Exercise: In the material below, identify each line bearing the word "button". Reproduce those lines.

Information supplied:
********

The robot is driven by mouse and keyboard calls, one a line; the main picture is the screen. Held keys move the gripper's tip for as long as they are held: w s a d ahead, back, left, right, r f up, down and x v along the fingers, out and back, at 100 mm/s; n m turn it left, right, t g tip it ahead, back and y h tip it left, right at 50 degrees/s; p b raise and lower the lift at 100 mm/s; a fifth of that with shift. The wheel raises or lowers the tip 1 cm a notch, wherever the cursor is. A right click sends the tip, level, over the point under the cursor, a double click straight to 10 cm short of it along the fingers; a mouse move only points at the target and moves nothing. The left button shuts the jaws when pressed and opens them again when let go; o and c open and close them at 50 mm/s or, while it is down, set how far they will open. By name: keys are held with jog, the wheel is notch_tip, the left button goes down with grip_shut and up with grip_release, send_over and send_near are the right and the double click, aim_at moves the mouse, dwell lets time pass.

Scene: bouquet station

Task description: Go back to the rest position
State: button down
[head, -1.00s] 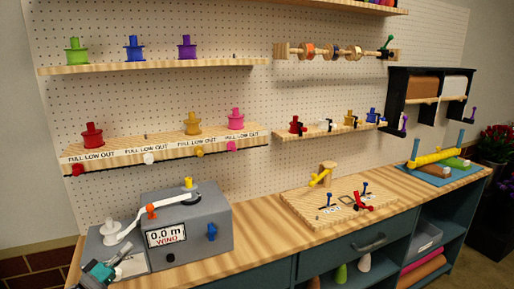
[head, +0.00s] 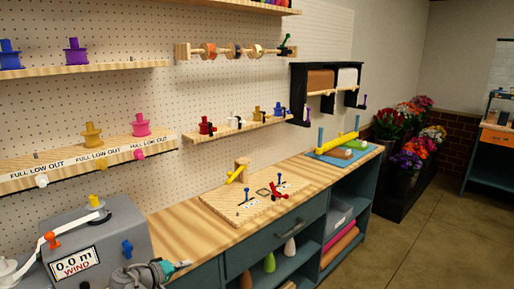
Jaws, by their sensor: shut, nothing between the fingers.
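My gripper (head: 183,265) shows at the lower left of the head view, its fingers pointing right. It is shut with nothing in it. It is in front of the lower right part of the grey winding machine (head: 125,225), by the bench's front edge, and hides a little of both. The machine's display reads 0.0 m, and it carries a white arm with an orange piece and a blue knob. Whether the gripper touches the machine or bench cannot be told.
The wooden bench top (head: 180,218) is clear between the machine and a wooden board (head: 225,205) with small tools. Shelves of coloured spools line the pegboard. A blue mat (head: 328,158) holds rolls at the far end. Open floor (head: 420,235) and potted flowers (head: 408,150) lie to the right.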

********

Result for this task:
The robot is driven by mouse and keyboard calls, one a line; the main picture is the screen. Held keys move the gripper's tip for as long as they are held: w s a d ahead, back, left, right, r f up, down and x v along the fingers, out and back, at 100 mm/s; n m turn it left, right, t g tip it ahead, back and y h tip it left, right at 50 degrees/s; p b raise and lower the lift at 100 mm/s; a fifth of that with shift. The wheel raises or lowers the tip 1 cm a notch, wherever the cursor is. A right click sends the tip, level, over the point under the cursor, a double click straight to 10 cm short of it along the fingers; a mouse move only points at the target and moves nothing. The left button shuts the jaws when pressed and opens them again when let go; o and c open and close them at 50 mm/s or, while it is down, set how far they will open. By name: keys are held with jog, the wheel is notch_tip, the left button goes down with grip_shut and up with grip_release, send_over and send_near are the right and the double click, aim_at moves the mouse, dwell lets time pass.
State: button down

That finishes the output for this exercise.